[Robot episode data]
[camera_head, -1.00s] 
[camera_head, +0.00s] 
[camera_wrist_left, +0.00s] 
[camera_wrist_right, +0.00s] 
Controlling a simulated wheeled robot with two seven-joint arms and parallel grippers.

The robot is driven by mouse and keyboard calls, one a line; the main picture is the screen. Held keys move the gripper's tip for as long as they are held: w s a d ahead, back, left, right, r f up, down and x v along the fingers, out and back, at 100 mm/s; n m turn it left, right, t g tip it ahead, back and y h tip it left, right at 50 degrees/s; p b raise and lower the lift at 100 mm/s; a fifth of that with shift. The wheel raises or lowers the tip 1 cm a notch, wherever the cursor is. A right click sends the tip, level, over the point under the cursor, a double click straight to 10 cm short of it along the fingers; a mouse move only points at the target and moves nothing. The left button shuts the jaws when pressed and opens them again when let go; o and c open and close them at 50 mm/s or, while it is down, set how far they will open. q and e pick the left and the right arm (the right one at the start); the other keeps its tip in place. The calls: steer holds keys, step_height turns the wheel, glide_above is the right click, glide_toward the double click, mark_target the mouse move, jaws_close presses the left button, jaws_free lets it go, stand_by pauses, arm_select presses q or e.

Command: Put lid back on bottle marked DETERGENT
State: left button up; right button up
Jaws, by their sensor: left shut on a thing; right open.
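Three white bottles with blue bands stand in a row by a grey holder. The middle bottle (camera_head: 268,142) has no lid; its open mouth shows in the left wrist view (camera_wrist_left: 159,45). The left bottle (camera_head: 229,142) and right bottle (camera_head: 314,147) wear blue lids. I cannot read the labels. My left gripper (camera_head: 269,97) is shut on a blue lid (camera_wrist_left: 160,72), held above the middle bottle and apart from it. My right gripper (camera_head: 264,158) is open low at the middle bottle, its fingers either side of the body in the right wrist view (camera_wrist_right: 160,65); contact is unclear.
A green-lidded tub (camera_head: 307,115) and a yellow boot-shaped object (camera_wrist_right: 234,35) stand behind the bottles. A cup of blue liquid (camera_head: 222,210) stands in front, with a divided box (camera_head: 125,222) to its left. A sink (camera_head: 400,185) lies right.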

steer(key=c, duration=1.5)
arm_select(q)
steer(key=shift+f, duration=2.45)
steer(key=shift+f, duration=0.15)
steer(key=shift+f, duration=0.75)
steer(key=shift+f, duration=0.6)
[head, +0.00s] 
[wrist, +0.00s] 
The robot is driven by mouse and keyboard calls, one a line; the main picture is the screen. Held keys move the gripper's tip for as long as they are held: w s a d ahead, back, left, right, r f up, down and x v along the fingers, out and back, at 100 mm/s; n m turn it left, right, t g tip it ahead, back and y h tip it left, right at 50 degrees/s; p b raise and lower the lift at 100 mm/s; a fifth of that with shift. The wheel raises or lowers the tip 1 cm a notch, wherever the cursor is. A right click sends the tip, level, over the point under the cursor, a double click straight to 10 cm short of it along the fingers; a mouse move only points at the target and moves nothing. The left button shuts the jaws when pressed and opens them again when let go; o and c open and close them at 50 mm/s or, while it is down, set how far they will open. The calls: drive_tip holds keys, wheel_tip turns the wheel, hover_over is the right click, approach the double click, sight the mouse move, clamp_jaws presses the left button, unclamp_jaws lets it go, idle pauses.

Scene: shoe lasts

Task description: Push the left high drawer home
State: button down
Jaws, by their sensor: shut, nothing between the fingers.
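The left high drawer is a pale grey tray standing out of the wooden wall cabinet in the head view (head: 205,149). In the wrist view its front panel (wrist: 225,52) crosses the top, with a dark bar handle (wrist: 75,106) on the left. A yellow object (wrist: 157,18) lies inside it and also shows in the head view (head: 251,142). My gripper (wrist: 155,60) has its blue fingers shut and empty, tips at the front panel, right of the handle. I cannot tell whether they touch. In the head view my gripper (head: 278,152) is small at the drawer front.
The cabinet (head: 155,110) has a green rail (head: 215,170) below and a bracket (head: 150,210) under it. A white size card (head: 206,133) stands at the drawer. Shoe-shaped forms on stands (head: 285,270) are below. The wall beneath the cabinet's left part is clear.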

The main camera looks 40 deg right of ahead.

Aim:
Each line from the line with "[camera_wrist_right, +0.00s]" to the line with "Controlling a simulated" is to be echoed exactly; both boundary lines are included, and nothing else is to be output.

Response to this task:
[camera_wrist_right, +0.00s] 
Controlling a simulated wheeled robot with two seven-joint arms and parallel grippers.

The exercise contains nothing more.